A market economy is an economic system in which the decisions regarding investment, production and distribution to the consumers are guided by the price signals created by the forces of supply and demand. The major characteristic of a market economy is the existence of factor markets that play a dominant role in the allocation of capital and the factors of production.[1][2]

Market economies range from minimally regulated free-market and laissez-faire systems where state activity is restricted to providing public goods and services and safeguarding private ownership,[3] to interventionist forms where the government plays an active role in correcting market failures and promoting social welfare, as seen in some mixed economies. State intervention can happen at the production, distribution, trade and consumption areas in the economy. The distribution of basic need services and goods like health care may be entirely regulated by an egalitarian public health care policy (while having the production provided by private enterprise), effectively eliminating the forces of supply and demand.

State-directed or dirigist economies are those where the state plays a directive role in guiding the overall development of the market through industrial policies or indicative planning—which guides yet does not substitute the market for economic planning—a form sometimes referred to as a mixed economy.[4][5]

Market economies are contrasted with planned economies where investment and production decisions are embodied in an integrated economy-wide economic plan. In a centrally planned economy, economic planning is the principal allocation mechanism between firms rather than markets, with the economy's means of production being owned and operated by a single organizational body.

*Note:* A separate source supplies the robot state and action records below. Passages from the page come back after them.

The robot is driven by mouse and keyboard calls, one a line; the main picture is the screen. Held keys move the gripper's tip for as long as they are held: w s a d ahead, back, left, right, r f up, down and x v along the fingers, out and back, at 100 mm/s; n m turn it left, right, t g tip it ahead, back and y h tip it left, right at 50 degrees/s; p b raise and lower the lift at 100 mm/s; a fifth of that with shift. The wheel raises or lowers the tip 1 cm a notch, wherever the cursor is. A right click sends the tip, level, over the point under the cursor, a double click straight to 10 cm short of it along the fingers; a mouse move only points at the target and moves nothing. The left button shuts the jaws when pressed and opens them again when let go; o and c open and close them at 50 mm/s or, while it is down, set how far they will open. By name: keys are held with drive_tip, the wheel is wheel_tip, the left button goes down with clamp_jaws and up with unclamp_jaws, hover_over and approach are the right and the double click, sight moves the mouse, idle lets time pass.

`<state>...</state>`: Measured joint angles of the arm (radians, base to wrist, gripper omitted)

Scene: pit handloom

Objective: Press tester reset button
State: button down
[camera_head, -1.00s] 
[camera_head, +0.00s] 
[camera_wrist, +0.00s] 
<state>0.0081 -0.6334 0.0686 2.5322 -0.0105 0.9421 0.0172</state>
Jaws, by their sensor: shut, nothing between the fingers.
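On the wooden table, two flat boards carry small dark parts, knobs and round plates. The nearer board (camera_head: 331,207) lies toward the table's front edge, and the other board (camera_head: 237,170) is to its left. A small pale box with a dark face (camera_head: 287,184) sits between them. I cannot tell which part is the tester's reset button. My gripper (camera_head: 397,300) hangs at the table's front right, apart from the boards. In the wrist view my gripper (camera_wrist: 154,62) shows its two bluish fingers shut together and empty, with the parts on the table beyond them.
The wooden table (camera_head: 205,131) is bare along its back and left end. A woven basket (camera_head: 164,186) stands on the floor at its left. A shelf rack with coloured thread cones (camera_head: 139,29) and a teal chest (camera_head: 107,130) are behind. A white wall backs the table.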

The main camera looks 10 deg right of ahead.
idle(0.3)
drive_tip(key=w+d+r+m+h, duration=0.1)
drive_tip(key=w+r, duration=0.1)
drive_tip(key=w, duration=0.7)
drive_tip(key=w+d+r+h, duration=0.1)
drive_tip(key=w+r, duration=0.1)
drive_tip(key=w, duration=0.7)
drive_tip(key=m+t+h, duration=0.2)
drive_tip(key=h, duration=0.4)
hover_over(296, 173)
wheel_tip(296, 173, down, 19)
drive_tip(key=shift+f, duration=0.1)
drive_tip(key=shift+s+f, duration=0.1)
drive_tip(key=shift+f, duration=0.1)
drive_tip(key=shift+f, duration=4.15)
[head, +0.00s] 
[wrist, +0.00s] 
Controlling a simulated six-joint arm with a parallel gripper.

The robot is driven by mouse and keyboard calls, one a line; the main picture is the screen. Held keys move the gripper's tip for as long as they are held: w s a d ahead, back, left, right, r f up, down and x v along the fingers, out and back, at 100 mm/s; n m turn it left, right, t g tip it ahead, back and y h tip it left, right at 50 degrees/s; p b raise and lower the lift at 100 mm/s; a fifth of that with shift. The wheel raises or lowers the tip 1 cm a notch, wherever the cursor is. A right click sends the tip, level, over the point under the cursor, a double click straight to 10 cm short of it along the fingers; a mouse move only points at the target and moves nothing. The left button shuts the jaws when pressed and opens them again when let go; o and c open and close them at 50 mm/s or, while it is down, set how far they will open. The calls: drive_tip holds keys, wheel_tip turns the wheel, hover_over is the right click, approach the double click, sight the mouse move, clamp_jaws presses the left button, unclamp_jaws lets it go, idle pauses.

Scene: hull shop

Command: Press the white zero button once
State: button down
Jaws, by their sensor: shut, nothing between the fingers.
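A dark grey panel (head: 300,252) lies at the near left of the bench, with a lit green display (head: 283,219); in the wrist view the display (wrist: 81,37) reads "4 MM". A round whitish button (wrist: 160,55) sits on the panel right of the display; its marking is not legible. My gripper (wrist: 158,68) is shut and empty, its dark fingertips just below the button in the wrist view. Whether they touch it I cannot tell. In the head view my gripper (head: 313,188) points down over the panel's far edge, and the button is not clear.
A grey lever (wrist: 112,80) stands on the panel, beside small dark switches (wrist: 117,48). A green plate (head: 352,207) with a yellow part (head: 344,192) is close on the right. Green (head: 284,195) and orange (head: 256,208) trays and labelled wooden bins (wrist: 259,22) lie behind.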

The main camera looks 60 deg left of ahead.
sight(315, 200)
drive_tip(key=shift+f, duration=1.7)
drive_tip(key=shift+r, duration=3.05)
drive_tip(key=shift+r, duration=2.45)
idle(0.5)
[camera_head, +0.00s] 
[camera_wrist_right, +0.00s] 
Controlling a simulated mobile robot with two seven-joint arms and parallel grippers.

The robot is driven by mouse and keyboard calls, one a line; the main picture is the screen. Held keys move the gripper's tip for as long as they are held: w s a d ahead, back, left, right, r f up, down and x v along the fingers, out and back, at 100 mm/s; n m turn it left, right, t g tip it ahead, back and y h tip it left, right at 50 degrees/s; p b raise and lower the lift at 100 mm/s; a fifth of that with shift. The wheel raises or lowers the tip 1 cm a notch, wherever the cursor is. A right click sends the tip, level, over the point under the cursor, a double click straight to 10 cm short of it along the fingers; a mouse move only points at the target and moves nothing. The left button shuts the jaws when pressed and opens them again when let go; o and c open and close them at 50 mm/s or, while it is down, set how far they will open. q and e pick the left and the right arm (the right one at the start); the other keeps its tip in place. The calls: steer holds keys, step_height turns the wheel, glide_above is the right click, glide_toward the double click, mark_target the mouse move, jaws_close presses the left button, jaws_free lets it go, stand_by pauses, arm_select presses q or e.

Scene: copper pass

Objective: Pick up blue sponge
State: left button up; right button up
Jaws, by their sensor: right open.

  1. ^ Gregory and Stuart, Paul & Robert (2004). Comparing Economic Systems in the Twenty-First Century (7th ed.). George Hoffman. p. 538. ISBN 0618261818. Market Economy: Economy in which fundamentals of supply and demand provide signals regarding resource utilization.
  2. ^ Altvater, E. (1993). The Future of the Market: An Essay on the Regulation of Money and Nature After the Collapse of "Actually Existing Socialism. Verso. p. 57.
  3. ^ Yu-Shan Wu (1995). Comparative Economic Transformations: Mainland China, Hungary, the Soviet Union, and Taiwan. Stanford University Press. p. 8. In laissez-faire capitalism, the state restricts itself to providing public goods and services that the economy cannot generate by itself and to safeguarding private ownership and the smooth operation of the self-regulating market.
  4. ^ Altvater, E. (1993). The Future of the Market: An Essay on the Regulation of Money and Nature After the Collapse of "Actually Existing Socialism. Verso. pp. 237–238.
  5. ^ Tucker, Irvin B., Macroeconomics for Today. West Publishing. p. 491[ISBN missing]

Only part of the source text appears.